In quanto alla marineria, saperne
qualcosa sarebbe stato più interessante. Ma neppur essa si conosceva guari.
Però degli ufficiali malcontenti ve ne dovevano essere; e anzi, alcuni dicevano
che quelli del Fieramosca, quando nel gennaio del '59 avevano scortato a
Gibilterra i grandi cittadini del Regno liberati dalle galere ma condannati
alla deportazione, erano stati visti con le lagrime agli occhi e il dolore sul
viso.
Così dicevano i meridionali
profughi antichi o recenti dal Regno. Tra essi i Siciliani erano i più ardenti.
Parlavano della loro isola, facendone ritratti vivissimi coll'immaginosa
parola. I loro Vespri parevano un fatto recente. Conoscevano la storia della
loro indipendenza dai Vespri fino al 1735, come se l'avessero vissuta; si
vantavano di aver avuta da quell'anno bandiera e amministrazione distinta dalla
napolitana, e Parlamento proprio: tutte cose confermate nella Costituzione del
1812, quando i Borboni, perduto il continente, si erano rifugiati laggiù e vi
avevano trovato sicurezza, protetti dalla generosità del popolo e
dall'Inghilterra. Ma essi, tornati sul trono di Napoli, avevano poi tradito
tutto, e cominciato a offender l'isola e il suo popolo, chiamandola negli atti
pubblici: «Terra di là dal faro», quasi come a dire paese barbaro.

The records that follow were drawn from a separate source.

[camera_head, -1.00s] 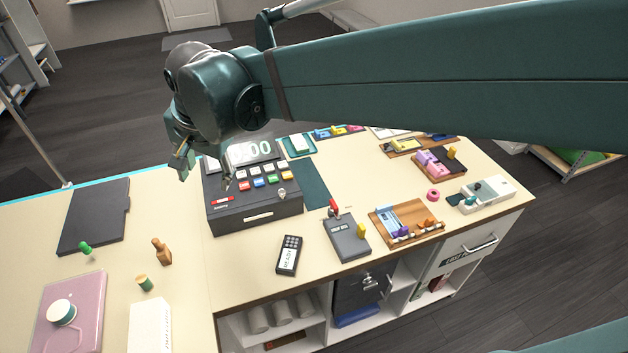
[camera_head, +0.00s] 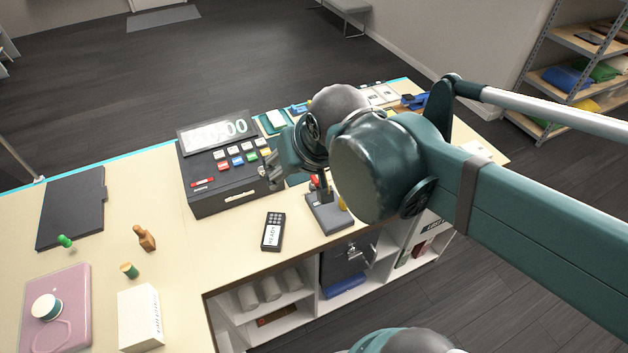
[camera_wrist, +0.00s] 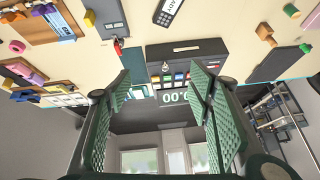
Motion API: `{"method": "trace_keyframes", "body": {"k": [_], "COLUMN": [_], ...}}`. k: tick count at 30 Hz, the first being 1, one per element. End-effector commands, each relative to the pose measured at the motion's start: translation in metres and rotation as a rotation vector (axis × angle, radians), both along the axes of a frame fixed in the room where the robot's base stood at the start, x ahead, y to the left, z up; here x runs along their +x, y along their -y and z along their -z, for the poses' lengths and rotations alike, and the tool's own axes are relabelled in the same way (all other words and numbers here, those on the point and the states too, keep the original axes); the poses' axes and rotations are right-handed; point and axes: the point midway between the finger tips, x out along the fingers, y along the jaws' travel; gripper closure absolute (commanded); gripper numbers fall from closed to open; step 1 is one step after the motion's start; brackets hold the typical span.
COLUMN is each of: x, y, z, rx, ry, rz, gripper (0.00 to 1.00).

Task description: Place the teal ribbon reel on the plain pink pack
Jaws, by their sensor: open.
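A flat pink pack (camera_head: 70,285) lies on the counter at the lower left in the head view. A round reel with a white top and a teal side (camera_head: 46,307) sits on it, towards its left side. A smaller spool with a tan top and a green-teal side (camera_head: 129,270) stands on the counter right of the pack. I cannot tell for sure which of the two is the task's reel. My gripper (camera_head: 268,176) is open and empty by the right side of the cash register, well away from the pack. In the wrist view its fingers (camera_wrist: 160,92) are spread.
The cash register (camera_head: 225,165) stands mid-counter, with a card reader (camera_head: 273,231) in front. A white box (camera_head: 140,317), wooden stamp (camera_head: 145,238), green pin (camera_head: 65,241) and dark flat board (camera_head: 72,208) are at the left. My arm hides much of the counter's right side.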

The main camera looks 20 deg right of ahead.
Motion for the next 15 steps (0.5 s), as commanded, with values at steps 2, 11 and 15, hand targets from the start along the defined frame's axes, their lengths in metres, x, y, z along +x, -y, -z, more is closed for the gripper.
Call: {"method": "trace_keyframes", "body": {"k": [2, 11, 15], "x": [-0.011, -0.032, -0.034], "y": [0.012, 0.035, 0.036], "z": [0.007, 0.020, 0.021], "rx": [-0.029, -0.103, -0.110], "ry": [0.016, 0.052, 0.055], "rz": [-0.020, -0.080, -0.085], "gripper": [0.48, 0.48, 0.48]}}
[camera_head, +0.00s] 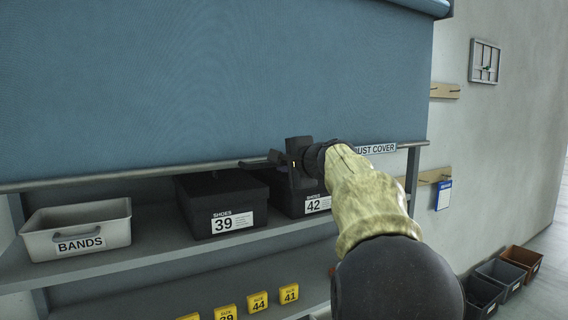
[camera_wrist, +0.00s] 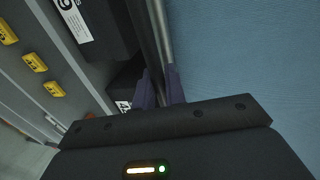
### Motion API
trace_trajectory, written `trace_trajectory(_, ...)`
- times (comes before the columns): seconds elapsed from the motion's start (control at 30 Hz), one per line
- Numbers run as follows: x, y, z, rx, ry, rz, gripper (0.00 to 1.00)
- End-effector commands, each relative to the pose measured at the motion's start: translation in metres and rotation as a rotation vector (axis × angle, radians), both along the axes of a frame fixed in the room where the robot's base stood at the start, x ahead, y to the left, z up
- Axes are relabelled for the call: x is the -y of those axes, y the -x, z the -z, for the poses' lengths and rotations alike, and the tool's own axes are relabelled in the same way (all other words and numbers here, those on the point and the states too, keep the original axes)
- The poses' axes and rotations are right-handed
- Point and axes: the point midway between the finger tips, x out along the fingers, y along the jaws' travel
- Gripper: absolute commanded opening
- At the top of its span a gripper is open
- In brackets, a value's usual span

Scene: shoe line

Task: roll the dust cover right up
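The dust cover (camera_head: 225,80) is a blue sheet hanging over the upper part of the rack, with a grey bar (camera_head: 130,172) along its bottom edge. The bar hangs just above the shelf with the boxes. My gripper (camera_head: 270,160) is at the bar, right of its middle, near the DUST COVER label (camera_head: 377,149). In the wrist view, the two fingers of my gripper (camera_wrist: 160,85) lie one on each side of the bar (camera_wrist: 152,35) and look closed on it. The blue cover (camera_wrist: 240,50) fills the right of that view.
Below the bar, the shelf (camera_head: 160,232) holds a grey BANDS bin (camera_head: 85,228) and black shoe boxes marked 39 (camera_head: 215,203) and 42 (camera_head: 310,205). Yellow size tags (camera_head: 258,302) are lower. Wall pegs (camera_head: 440,91) and floor bins (camera_head: 500,275) stand to the right.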

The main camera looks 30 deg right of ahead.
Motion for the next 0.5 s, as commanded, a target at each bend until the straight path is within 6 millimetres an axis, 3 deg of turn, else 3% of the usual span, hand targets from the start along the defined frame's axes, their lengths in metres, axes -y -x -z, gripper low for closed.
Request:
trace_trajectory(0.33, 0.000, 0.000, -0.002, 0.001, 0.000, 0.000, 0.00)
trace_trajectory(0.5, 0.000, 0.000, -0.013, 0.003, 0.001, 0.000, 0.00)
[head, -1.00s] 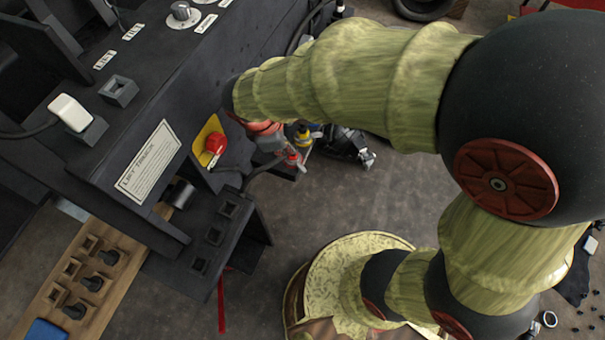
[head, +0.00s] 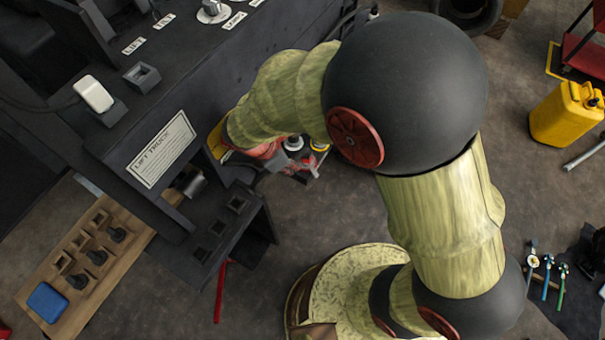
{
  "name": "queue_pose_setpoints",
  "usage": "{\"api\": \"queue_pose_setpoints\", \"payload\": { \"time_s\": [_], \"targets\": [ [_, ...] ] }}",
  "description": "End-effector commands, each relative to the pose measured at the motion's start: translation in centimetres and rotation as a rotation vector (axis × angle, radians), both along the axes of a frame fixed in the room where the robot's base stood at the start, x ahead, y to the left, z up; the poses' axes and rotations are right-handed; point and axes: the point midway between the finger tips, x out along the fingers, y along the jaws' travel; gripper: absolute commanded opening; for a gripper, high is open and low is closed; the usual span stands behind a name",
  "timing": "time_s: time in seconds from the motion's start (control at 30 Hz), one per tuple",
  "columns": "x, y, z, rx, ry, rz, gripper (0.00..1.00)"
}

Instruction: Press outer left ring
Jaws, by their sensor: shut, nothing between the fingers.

Onde le sue
rivoluzioni del '20 e del '48, e un odio crescente sempre e tanto, che l'isola
si sarebbe messa sotto l'Inghilterra, la Russia, la Francia, sotto chi si fosse
che l'avesse voluta, pur di esser levata da dipender da Napoli. Ora quella
passione si rivolgeva all'Italia, a chiamar lei, l'Italia del nord che doveva
ascoltarla. E Garibaldi dov'era, che cosa faceva?